Bryan Sexton v. Vincent Lecavalier

Is failure to produce native email format sanctionable? E-Discovery methods and the issue with producing Gmail native files.


In Sexton v. Lecavalier, No. 13 Civ. 8557 (S.D.N.Y. April 22, 2014), the Plaintiff moved for contempt against a third-party witness for failure to produce native format Gmail email messages. In a separate action, the Plaintiff requested that the Arbitral Tribunal of the International Centre for Dispute Resolution issue a non-party subpoena to the Defendant in this action, requesting that it produce documents on a number of business entities. Specifically, the subpoena requested that electronic documents be produced in native format. Shortly thereafter, Defendant’s counsel produced eleven emails that had been forwarded to another individual from  the Defendant’s Gmail account. The author of the emails certified that they were a true and correct copy of the emails originally sent to the Defendant. The Defendant admitted that the emails were not produced in native form.

The Plaintiff brought this action before the United District Court for the Southern District of New York to enforce the Arbitral Tribunal’s subpoena and for a contempt order. Two days after the Plaintiff filed the suit, the Court issued an order requiring the Defendant to appear at a hearing scheduled for the next week to explain why the Defendant should not have to comply with the subpoena. The Defendant did not appear at the hearing. Following their failure to appear, the Court ordered that the Defendant comply with the subpoena by producing the eleven emails in native format.

It was later learned that the Defendant was not able to electronically produce his emails, because Google Gmail is managed and controlled by Google, who does not permit electronic production. The tribunal ruled that as a result of the Defendant failing to appear at the hearing, it refused to consider this new information. Plaintiff moved the Court for contempt for failure to comply with the subpoena. In turn, the Defendant petitioned the Court for sanctions against the Plaintiff for filing the contempt motion.


I. Native Format

The parties, both the Plaintiff and Defendant, were at odds with the meaning of native format. The Defendant argued that native format meant producing a file in the format which the document was created. As such, the Defendant explained that Google does not permit its users to copy emails and produce them in a native format. On the other hand, the Plaintiff argued that for purposes of complying with the subpoena, there are only two types of files that should be considered native files: 1) where Gmail emails have been downloaded to an email client like Microsoft Outlook and then saved to a disk; and 2) Gmail emails that have been displayed in their “original format” and then saved as a PDF.

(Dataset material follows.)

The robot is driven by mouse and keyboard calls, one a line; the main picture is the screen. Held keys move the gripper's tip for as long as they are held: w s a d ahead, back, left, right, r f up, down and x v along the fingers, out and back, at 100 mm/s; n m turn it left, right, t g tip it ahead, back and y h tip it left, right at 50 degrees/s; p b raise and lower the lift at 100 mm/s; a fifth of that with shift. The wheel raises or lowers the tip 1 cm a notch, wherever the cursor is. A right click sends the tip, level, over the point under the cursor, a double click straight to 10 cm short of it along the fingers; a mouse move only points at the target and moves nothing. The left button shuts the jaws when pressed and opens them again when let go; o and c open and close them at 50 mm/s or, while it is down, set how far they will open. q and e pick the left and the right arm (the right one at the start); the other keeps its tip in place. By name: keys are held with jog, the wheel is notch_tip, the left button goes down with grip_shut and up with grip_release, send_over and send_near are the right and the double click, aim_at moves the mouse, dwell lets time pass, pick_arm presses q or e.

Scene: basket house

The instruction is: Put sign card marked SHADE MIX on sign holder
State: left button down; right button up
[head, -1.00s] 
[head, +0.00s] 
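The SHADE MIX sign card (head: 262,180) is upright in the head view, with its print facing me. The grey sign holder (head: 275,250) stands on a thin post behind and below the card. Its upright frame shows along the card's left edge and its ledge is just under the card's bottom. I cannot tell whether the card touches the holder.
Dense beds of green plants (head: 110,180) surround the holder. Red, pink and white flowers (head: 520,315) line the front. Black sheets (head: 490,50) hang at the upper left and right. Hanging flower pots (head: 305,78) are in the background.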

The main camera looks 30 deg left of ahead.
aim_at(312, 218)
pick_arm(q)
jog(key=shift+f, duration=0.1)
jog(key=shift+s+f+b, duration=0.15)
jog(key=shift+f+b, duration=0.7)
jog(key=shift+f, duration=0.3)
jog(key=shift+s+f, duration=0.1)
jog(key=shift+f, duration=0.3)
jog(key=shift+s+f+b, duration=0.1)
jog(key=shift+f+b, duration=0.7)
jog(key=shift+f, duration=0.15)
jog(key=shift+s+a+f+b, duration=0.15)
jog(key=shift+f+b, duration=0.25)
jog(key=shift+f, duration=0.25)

The Court focused its concern on maintaining the metadata contained in the files, because metadata has the ability to provide a significant amount of evidentiary data. Even if the Defendant could not have produced the email in its original format, as it claimed, the Court noted that there are other several e-discovery practices that better preserve the email’s properties and metadata. The Court gave several examples of ways to save Gmail messages while preserving the email’s properties, including, downloading the messages to Outlook and saving them as .eml or .msg files.

II. Contempt

A Court has the authority to hold a party in contempt when the petitioning party establishes by clear and convincing evidence that non-complying party has violated the district court’s order. However, contempt should not be freely given and should be used as a last resort. A court can issue a contempt order when three elements have been satisfied: 1)  there is a clear and unambiguous court order directing the party to act; 2) there is clear and convincing proof that the party failed to comply with the order; and 3) the party has not attempted to comply in a reasonably diligent manner.

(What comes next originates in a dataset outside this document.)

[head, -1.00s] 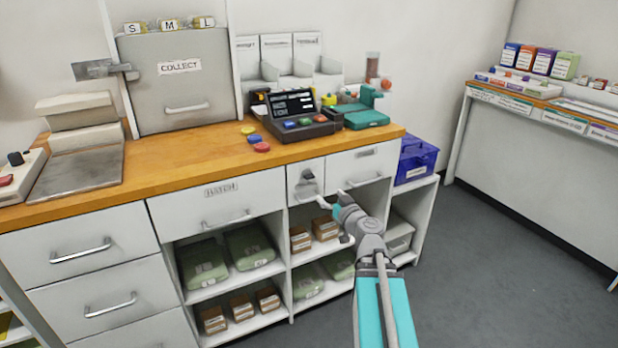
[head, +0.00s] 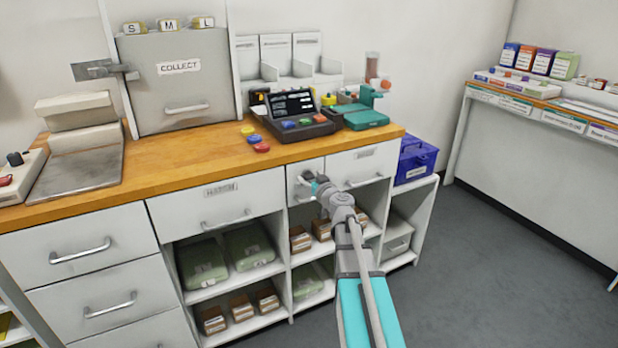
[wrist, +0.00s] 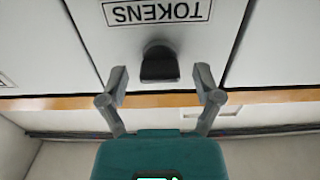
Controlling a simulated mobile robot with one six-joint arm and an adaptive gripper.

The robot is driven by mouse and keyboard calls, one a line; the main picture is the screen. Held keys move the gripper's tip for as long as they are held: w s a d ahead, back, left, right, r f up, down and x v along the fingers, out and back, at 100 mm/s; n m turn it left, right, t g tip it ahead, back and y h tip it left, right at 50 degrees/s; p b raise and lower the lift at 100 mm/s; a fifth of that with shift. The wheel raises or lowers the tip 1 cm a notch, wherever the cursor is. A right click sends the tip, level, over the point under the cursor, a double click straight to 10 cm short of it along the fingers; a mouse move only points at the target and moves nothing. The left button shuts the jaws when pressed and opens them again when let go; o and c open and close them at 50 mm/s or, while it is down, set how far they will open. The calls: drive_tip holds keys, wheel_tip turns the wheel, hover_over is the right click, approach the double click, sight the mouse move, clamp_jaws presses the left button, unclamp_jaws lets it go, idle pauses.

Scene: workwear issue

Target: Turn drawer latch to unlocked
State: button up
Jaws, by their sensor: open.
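The drawer latch (wrist: 160,63) is a dark grey knob on a white drawer front labelled TOKENS (wrist: 157,11), seen close up in the wrist view. Its dark block stands upright in that picture. In the head view, the narrow drawer front (head: 293,192) is under the counter edge, and my gripper largely hides the latch. My gripper (wrist: 160,84) is open and empty, its two fingers on either side of the latch's line and just short of it, with no contact visible. In the head view my gripper (head: 312,184) is at the drawer front.
A wooden counter (head: 190,160) runs above the drawers. A wider drawer with a bar handle (head: 366,181) is to the right, another labelled drawer (head: 218,205) to the left. Open shelves with boxes (head: 300,240) lie below. A blue bin (head: 416,160) stands at right. Floor (head: 480,250) is clear.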

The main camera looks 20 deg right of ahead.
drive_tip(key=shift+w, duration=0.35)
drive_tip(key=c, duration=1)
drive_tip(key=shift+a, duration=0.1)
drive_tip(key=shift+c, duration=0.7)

The Court found that though the Defendant is a party to the current action, he was not a party to the original action, and, in fact, was sent a non-party subpoena for documents. Defendant produced what documents it had, and, in addition, sent Plaintiff’s counsel an email explaining that it could not produce the requested documents in native form. The Court admonished the parties for resorting to litigation of this matter. The Court explained that the Plaintiff could have communicated its request for a functionally native format instead of filing various motion documents with the Court. Likewise, the Defendant could have provided the files in the requested format at very little cost to them.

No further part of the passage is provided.